In an ideal world, one would also look upon this controversy as an opportunity to revisit the deep political facts and Eurasian geostrategy surrounding the 1970s-1980s hostage crisis itself. An objective examination would expose and condemn US foreign policy and covert operations in the Middle East since World War II, including: 1) creation of "Islamic fundamentalism" and jihadist "terrorist" fronts, which remain key components of a US military-intelligence operations and foreign policy; 2) the US-British overthrow of Mossadegh, and the reign of the Shah; 3) CIA operations in the Middle East;4) oil; 5) US manipulation of both sides in the Iran-Iraq war; 6) all aspects of Iran-Contra and the "October Surprise;" and 7) CIA narcotrafficking, arms trafficking and other criminal activities . It would also delve into the exact roles played by US intelligence personnel in Iran in the 1970s who became hostages—including the current accusers.
But in this post-9/11 world, facts mean nothing, and fabrications, lies, twisted half-truths, fiction, disinformation, and brute force are everything. The Bush war machine manufactures what it wishes.
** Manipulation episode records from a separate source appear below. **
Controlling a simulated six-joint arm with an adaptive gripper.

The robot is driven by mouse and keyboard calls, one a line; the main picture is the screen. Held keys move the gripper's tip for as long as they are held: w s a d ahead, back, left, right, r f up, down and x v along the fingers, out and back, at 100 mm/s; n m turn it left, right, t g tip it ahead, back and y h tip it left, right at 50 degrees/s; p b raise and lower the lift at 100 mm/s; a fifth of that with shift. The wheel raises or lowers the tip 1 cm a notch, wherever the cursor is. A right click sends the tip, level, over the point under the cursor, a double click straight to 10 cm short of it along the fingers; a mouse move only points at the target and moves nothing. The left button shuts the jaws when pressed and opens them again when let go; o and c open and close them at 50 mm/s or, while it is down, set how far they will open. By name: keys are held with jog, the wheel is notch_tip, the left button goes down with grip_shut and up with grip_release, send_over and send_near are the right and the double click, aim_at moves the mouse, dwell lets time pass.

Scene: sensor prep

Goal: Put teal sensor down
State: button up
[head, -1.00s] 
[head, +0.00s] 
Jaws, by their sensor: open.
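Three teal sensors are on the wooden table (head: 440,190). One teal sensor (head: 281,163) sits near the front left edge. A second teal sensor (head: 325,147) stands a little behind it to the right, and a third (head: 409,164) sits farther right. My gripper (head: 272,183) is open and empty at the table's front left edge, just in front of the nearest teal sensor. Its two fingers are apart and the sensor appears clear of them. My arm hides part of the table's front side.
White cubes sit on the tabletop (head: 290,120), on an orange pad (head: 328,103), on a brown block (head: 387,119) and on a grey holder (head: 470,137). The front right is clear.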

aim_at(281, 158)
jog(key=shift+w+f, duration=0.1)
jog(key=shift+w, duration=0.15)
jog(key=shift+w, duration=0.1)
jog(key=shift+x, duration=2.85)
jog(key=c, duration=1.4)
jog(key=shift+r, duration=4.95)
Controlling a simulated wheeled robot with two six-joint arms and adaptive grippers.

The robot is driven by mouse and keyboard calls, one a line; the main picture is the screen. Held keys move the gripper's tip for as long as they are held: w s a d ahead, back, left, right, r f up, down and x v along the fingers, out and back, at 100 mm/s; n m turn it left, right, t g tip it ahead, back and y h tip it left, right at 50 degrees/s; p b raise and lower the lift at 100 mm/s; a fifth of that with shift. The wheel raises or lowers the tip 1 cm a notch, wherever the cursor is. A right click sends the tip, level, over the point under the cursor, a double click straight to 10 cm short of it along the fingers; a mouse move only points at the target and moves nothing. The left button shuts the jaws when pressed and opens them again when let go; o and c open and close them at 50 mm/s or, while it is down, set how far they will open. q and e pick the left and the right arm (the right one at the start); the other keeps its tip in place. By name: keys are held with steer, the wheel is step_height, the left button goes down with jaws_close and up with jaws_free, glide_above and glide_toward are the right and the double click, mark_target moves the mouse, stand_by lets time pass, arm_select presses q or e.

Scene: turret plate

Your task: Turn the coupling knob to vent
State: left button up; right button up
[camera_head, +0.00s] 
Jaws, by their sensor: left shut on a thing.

More importantly, time has run out. Or, more accurately, the Bush administration has blown up the clock, not even allowing it to tick. The attack on Iran is already underway (see Planned US-Israeli attack on Iran, Iran: Next Target of US Military Aggression, and Target: Iran).
As Scott Ritter noted in US War With Iran Has Already Begun: "Most Americans, together with the mainstream American media, are blind to the tell-tale signs of war, waiting, instead, for some formal declaration of hostility, a made-for-TV moment such as was witnessed on 19 March 2003 [the official start of the Iraq war]. Likewise, history will show that the US-led war with Iran will not have begun once a similar formal statement is offered by the Bush administration, but, rather, had already been under way since June 2005, when the CIA began its programme of MEK-executed terror bombings in Iran."
The "he was a hostage taker" propaganda is one of hundreds of tell-tale signs of mushrooming crisis. We are not blind.